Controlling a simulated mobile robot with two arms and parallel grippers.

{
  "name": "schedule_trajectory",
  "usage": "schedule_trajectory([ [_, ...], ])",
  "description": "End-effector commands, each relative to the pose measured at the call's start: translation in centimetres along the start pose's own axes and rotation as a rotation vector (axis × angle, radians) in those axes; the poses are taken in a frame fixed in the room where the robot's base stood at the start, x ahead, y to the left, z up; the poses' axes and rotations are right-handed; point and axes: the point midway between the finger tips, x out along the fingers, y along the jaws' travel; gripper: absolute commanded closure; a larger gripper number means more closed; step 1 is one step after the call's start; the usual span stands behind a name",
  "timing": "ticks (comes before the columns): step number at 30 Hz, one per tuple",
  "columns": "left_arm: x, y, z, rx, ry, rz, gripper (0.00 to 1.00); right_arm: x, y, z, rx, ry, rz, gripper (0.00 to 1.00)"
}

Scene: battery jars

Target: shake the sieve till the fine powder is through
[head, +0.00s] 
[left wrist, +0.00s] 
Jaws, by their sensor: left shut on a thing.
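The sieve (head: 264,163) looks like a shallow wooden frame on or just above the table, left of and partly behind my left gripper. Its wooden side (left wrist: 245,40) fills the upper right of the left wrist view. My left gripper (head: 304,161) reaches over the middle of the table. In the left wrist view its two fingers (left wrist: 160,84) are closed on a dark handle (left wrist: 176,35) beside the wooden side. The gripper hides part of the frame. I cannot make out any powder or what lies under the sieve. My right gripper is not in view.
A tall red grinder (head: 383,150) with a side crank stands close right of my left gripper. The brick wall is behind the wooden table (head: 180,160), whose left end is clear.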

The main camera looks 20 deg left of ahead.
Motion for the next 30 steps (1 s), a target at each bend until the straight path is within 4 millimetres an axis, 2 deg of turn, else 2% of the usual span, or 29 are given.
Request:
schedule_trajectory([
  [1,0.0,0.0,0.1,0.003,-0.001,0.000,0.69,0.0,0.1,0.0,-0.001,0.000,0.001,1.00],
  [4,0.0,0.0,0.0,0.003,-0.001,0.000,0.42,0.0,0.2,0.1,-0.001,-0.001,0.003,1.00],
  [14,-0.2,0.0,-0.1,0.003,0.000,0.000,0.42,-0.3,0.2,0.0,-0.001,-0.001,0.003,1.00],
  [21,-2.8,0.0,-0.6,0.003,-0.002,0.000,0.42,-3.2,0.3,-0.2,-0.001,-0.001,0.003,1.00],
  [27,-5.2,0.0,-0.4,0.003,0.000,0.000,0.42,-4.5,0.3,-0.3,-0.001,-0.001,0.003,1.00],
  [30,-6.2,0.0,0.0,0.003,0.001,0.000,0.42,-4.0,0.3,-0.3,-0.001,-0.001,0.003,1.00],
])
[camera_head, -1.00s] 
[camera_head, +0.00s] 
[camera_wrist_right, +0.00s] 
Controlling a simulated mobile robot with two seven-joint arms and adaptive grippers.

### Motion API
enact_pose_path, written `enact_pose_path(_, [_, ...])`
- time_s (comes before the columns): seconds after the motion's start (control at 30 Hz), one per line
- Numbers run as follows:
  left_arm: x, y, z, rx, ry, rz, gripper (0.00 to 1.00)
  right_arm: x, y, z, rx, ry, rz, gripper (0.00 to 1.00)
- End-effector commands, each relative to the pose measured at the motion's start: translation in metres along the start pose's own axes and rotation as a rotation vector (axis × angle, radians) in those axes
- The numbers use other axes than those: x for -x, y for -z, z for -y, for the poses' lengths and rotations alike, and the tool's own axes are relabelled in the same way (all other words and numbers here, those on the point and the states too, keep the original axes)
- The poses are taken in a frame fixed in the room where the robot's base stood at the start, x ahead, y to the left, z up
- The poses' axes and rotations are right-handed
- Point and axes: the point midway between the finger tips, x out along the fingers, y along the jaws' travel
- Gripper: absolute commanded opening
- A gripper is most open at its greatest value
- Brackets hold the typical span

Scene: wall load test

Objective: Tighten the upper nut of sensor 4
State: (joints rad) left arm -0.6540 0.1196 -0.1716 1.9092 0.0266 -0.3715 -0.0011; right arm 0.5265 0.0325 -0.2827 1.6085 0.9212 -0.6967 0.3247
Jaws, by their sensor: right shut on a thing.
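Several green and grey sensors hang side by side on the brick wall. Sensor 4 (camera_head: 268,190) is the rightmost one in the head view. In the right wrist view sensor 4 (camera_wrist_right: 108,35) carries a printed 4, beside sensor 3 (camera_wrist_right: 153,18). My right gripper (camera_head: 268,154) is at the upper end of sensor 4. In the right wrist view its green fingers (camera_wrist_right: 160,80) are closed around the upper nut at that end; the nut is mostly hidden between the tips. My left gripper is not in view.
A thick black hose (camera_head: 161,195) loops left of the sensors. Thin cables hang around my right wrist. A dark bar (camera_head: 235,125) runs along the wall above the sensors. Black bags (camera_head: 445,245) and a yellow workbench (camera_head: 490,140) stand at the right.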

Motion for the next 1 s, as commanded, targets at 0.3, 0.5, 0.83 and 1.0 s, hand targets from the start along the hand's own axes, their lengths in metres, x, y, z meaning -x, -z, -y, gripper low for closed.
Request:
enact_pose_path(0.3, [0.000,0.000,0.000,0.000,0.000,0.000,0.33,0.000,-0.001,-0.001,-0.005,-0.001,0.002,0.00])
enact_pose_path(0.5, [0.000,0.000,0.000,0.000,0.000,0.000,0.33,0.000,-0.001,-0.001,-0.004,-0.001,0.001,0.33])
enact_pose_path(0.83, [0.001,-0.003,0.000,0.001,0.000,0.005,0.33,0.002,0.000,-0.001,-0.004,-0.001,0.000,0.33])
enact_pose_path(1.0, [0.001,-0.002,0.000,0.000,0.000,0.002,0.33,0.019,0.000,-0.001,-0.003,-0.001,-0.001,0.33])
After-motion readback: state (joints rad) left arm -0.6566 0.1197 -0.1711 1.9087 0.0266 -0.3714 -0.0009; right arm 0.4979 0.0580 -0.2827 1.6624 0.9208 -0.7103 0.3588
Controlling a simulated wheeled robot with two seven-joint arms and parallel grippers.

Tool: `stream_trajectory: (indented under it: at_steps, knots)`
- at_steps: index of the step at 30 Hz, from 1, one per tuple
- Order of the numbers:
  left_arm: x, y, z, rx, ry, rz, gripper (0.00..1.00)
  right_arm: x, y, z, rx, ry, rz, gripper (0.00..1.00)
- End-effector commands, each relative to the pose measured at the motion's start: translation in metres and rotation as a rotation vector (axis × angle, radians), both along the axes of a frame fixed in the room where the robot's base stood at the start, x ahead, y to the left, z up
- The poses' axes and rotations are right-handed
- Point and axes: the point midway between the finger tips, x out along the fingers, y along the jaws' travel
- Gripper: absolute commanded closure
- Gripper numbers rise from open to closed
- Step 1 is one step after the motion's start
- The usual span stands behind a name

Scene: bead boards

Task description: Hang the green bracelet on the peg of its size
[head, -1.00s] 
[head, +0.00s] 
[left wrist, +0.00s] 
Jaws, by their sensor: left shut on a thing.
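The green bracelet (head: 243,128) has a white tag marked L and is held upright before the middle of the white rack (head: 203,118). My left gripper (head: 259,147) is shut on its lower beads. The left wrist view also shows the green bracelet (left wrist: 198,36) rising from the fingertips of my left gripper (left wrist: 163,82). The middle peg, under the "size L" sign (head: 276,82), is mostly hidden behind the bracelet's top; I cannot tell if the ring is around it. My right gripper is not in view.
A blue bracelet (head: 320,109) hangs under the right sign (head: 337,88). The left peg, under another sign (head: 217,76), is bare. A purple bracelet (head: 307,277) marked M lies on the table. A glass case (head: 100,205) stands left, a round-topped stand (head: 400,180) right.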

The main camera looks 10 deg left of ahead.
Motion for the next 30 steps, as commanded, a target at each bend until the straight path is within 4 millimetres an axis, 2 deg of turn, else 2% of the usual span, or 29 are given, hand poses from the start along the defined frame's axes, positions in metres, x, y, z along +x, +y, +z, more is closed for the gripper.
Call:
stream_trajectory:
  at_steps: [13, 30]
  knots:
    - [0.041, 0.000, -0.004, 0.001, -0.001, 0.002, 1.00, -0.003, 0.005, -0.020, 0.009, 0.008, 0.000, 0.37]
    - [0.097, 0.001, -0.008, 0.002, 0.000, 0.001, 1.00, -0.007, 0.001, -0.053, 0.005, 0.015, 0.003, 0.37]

- Task objective: Make a list of all lines in the data that contain "seven".

- Task result:
Controlling a simulated mobile robot with two seven-joint arms and adaptive grippers.
Controlling a simulated wheeled robot with two seven-joint arms and parallel grippers.

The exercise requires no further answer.